SET TASK:
Transcribe exactly the lines from the one holding "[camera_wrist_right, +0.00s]" to the end of the data below, including both of those lines and no others.

DATA:

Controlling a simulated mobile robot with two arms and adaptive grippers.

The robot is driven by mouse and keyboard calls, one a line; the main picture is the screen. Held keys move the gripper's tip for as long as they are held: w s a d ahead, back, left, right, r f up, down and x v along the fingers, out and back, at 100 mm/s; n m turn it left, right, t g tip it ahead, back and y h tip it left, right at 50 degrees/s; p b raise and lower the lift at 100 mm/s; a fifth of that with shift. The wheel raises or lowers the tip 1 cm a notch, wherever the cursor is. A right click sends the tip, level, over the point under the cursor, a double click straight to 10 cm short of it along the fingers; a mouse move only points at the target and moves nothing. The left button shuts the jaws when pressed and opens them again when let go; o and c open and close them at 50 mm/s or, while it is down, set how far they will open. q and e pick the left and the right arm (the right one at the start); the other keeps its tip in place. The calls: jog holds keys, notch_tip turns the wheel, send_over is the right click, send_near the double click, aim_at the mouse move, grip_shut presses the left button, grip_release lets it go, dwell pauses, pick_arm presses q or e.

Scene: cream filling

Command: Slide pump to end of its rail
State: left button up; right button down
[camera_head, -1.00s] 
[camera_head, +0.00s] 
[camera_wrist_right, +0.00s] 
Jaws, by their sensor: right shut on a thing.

RESULT:
[camera_wrist_right, +0.00s] 
Jaws, by their sensor: right shut on a thing.

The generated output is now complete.